MHP Genel Başkanı Devlet Bahçeli'yi seviyorum. Devlet Bahçeli, ismiyle müsemmâ bir 'Devlet adamı'dır. Son derece vatansever, dürüst, namuslu ve ileri görüşlü bir siyasetçidir. Merhum Türkeş'in rahle-i tedrîsinden geçmiştir. Türkiye'nin millî güvenlik sorunlarının bulunduğu bir dönemde O'nun ve MHP'nin TBMM'de bulunması, Türk Milleti için bir şanstır.


Nitekim, MHP'nin ve Bahçeli'nin, Cumhurbaşkanı seçiminde ve başörtüsü yasağının kaldırılması konusunda gösterdiği basiret ve feraset, Türk siyasî tarihine geçmiştir.

Genel seçimlerden önce, 12 Temmuz tarihli 'MHP'li Dostlara Önemli Bir Tavsiye' başlıklı yazımda, CHP'nin ve ulusalcıların MHP'yi nasıl istismar ettiklerini misâlleriyle anlatmış; soldan oy alma fantezisini bırakarak milliyetçi-muhafazakâr tabanın beklentilerine uygun şekilde davranılması gerektiğini vurgulamıştım. Esasen, 2002 Seçimlerinde MHP'nin parlamento dışında kalmasındaki en önemli etken, Ecevit'in başkanlığındaki koalisyondu. Eğer tavsiyelerime dikkat edilseydi, bugün MHP'nin ikinci parti olması, işten bile değildi.

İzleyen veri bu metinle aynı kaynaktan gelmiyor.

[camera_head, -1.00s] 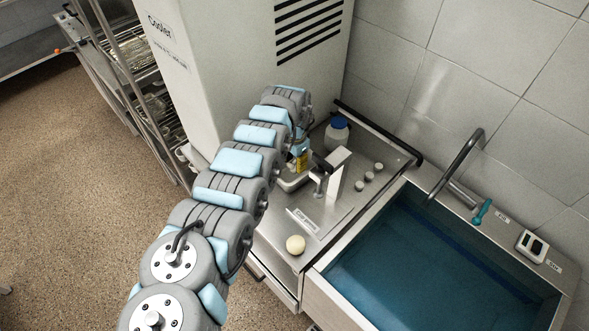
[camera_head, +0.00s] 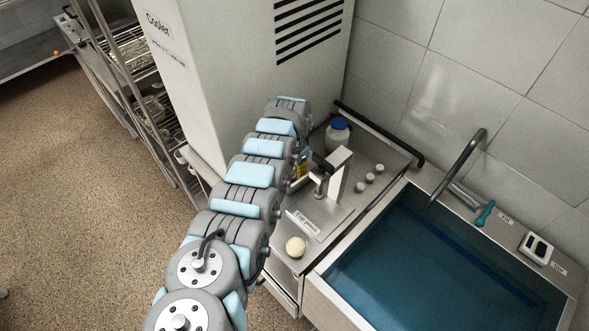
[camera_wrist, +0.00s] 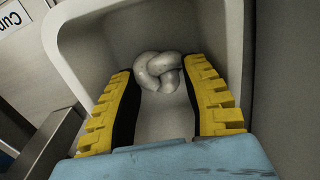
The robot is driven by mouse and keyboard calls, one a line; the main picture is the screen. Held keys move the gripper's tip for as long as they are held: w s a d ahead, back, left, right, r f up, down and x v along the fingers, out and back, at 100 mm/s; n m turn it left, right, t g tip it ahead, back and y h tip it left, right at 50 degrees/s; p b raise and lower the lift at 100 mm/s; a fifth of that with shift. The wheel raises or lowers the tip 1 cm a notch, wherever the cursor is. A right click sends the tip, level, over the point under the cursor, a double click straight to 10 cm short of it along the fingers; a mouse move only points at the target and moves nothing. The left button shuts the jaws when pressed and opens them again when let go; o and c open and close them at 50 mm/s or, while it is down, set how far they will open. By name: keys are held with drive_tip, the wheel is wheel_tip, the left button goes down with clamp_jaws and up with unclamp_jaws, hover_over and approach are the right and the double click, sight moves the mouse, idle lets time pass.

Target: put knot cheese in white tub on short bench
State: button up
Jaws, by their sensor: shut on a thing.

Aynı şekilde, 27 Nisan 2007 tarihli 'ANAP'lı ve DYP'li Dostlara Önemli Bir Tavsiye' başlıklı yazımda da, Cumhurbaşkanı seçiminde ANAP ve DYP'nin, CHP'nin kuyruğuna takılmamalarını, Meclis oturumuna katılmalarını, aksi halde seçimlerde bedelini ödeyeceklerini söylemiştim. Yazdıklarım aynen çıktı.

Başsavcı'nın, AK Parti'nin kapatılması için açtığı dâvaya, ilk ve en sert tepkiyi MHP lideri Bahçeli, 15 Mart'taki açıklamasıyla gösterdi. Anayasal ilkelerin parti kapatmayla korunamayacağını, yargı kararlarının vicdanlarda karşılık bulması gerektiğini ve AKP'nin tasfiyesinin ancak sandıkta olabileceğini söyledi. Fakat, daha sonraki beyanlarında ve 1 Nisan günü MHP Grup Toplantısı'nda yaptığı konuşmada, bağımsız yargının kuşatma altına alındığını söyleyerek, bir bakıma yargının siyasallaşmasına sahip çıktı. MHP'nin, parti kapatma yerine 'bireysel siyasî yasak' tercihinde bulunması da, demokratik misyonuna uygun düşmemektedir.
MHP'nin, terör ve bölücülük konusundaki endişesini anlıyor ve bu endişeyi paylaşıyoruz. 'Venedik Kriterleri' çerçevesinde getirilecek bir sistem, bu endişeleri bertaraf etmeye yetecektir.

MHP'yi, bir dost gözüyle uyarmak istiyorum. Milliyetçi-muhafazakâr tabanın da içinde bulunduğu halkımız, AK Parti'nin kapatılma dâvasının, kendi iradesine karşı yapılan bir dayatma olduğunu çok iyi anlamış durumdadır. Milletle, halkla inatlaşmanın hiçbir siyasî getirisi olamaz.
Nitekim, DYP'nin ve ANAP'ın durumu ortadadır.
Eğer, bundan sonraki genel seçimde Meclis dışında kalmak istemiyorsanız, millî iradeye bir darbe niteliğindeki AK Parti'nin kapatılma dâvasında yapıcı tutumunuzu devam ettirmek zorundasınız.